TASK INSTRUCTIONS:
Give the listing again in full, exactly as written.

SUPPLIED DATA:

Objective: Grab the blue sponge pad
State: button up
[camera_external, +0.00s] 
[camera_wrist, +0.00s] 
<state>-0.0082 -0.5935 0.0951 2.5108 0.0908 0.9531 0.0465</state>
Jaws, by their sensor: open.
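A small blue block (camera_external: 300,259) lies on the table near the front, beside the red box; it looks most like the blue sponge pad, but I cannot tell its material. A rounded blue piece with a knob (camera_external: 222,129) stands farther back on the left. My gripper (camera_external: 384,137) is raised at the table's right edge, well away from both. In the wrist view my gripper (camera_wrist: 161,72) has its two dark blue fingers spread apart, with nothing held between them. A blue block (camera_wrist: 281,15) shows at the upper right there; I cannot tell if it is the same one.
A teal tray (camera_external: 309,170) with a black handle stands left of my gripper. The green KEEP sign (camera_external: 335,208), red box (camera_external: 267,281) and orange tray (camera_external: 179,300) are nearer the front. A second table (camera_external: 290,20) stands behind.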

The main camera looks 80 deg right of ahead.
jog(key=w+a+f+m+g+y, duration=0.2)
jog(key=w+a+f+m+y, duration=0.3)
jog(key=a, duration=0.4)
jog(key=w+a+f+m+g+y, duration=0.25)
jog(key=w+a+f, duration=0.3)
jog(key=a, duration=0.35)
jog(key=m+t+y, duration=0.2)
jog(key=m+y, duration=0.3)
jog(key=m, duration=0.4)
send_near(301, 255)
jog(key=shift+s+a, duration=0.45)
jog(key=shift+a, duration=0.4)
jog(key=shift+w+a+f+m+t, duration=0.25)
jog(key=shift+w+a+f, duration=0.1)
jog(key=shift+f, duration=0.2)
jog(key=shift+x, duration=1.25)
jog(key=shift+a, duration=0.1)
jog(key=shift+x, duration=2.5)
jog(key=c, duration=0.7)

RESPONSE TO THIS EXERCISE:
Objective: Grab the blue sponge pad
State: button up
[camera_external, +0.00s] 
[camera_wrist, +0.00s] 
<state>-0.0082 -0.5935 0.0951 2.5108 0.0908 0.9531 0.0465</state>
Jaws, by their sensor: open.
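A small blue block (camera_external: 300,259) lies on the table near the front, beside the red box; it looks most like the blue sponge pad, but I cannot tell its material. A rounded blue piece with a knob (camera_external: 222,129) stands farther back on the left. My gripper (camera_external: 384,137) is raised at the table's right edge, well away from both. In the wrist view my gripper (camera_wrist: 161,72) has its two dark blue fingers spread apart, with nothing held between them. A blue block (camera_wrist: 281,15) shows at the upper right there; I cannot tell if it is the same one.
A teal tray (camera_external: 309,170) with a black handle stands left of my gripper. The green KEEP sign (camera_external: 335,208), red box (camera_external: 267,281) and orange tray (camera_external: 179,300) are nearer the front. A second table (camera_external: 290,20) stands behind.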

The main camera looks 80 deg right of ahead.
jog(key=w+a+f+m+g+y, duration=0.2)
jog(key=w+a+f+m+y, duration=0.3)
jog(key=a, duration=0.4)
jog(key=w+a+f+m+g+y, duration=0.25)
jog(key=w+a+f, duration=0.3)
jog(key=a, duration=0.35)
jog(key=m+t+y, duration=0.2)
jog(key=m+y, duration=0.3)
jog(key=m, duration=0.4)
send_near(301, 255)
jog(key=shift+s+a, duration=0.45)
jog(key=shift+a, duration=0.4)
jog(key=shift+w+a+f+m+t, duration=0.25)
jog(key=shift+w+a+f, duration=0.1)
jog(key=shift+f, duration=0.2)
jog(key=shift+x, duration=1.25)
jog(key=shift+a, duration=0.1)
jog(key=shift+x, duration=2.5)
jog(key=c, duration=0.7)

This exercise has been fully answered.